Chuck Swiger wrote:
Jeff wrote:

I realize this may be partial religion and then potentially bias due to the list but here goes anyway.


There is nothing wrong with bias, per se, if you are aware that it exists. :-)

I need to build a DMZ server, of sorts, that will sit on the public internet. It will take in data from embeded devices and in turn services from behind a firewall will pull data from it to later process. The main processes that i need to run are ftpd,httpd, possibly smtpd(sasl2,tls), and later proprietary code that talks to the embeded devices.


A "DMZ server" implies you are setting up a "screened public subnet" along with a backend LAN subnet. If you are setting up a firewall with three interfaces, OK, but you should avoid running any services on that box except for IPFW/dummynet/PF/ALTQ/whatever.

If you are setting up a box that has two interfaces, one with a public IP and one doing NAT to a private LAN subnet, that is still a firewall, but you don't have a DMZ.

understood, thats the reason for the 'of sorts'.

If need be, you can run proxy services on that box, but it still would be better from the standpoint of security to run them on an internal box via NAT forwarding of whatever ports are needed.

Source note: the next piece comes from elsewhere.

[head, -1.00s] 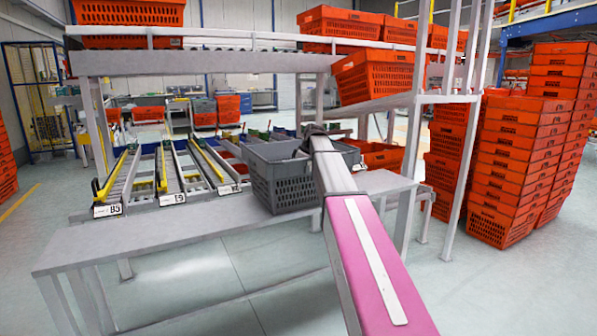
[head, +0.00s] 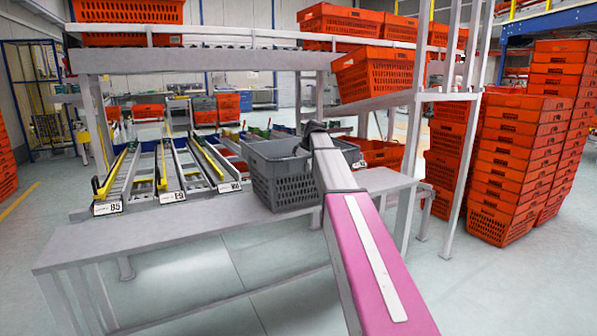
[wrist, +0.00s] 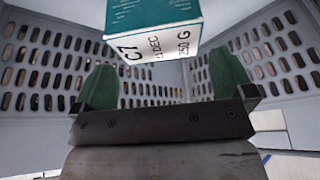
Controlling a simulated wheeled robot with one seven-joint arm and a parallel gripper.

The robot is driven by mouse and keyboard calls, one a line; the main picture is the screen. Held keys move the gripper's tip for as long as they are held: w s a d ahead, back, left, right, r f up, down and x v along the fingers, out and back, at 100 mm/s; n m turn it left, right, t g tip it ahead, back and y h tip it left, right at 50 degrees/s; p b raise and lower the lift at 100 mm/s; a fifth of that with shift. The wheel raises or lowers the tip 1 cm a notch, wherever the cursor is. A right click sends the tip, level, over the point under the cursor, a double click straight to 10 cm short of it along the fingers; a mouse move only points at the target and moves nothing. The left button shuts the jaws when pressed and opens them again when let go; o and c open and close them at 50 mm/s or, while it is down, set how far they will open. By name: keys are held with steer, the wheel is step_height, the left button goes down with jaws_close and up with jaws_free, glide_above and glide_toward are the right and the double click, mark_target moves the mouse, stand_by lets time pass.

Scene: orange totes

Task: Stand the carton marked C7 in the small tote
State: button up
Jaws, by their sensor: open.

Originally i was thinking of using OpenBSD, as it seems to lend itself very nicely to the public but secure environment. On the other hand, if i were to use FreeBSD, i could jail each process, granted i could also chroot each process in OpenBSD and httpd is already done for me.

I will be running a firewall on the box either way and will also have sshd and rsyncd running, only allowing access from the internal network.


OK.

I have move expierence with freebsd, but my limited knowlegdge based on an install and configuration of openbsd3.7 has made me comfortable with it as well.

Any opinions on which OS is better suited for the task? Security and reliablity are the foremost concers( aren't they everyones ) and i think both OS are more then up to the task.


Both OSes are up to the task. If you are going to just set up a firewall, using OpenBSD would be an easy choice.

However, it sounds like you plan to install at least your custom software, a web server, and several other 3rd-party pieces: FreeBSD ports makes doing that and keeping it up-to-date securely very easy via portaudit & portupgrade.

Many people seem to value things like "cost" and "performance", or even "convenience", more highly then they value "security" or "reliability". Don't take this for a suggestion to change what you are doing, however. :-)
true. Cost is just my time, and i feel performance between the two is negligible( Dell 750 Pentium 4 3GHz, 1G Ram 2 73G Drives RAID 1 ). I'd spend extra time/money, within reason, for security and reliability...how's it go? pay me now, or pay me later....heh.

I appreciate the input. I'm now leaning going back inside the firwall with this, with freebsd, using jails for httpd/ftpd and allowing the current external firewall to continue its work using NAT and if i need the DMZ, set up an actual one, not just a public cache server, as i had explained here.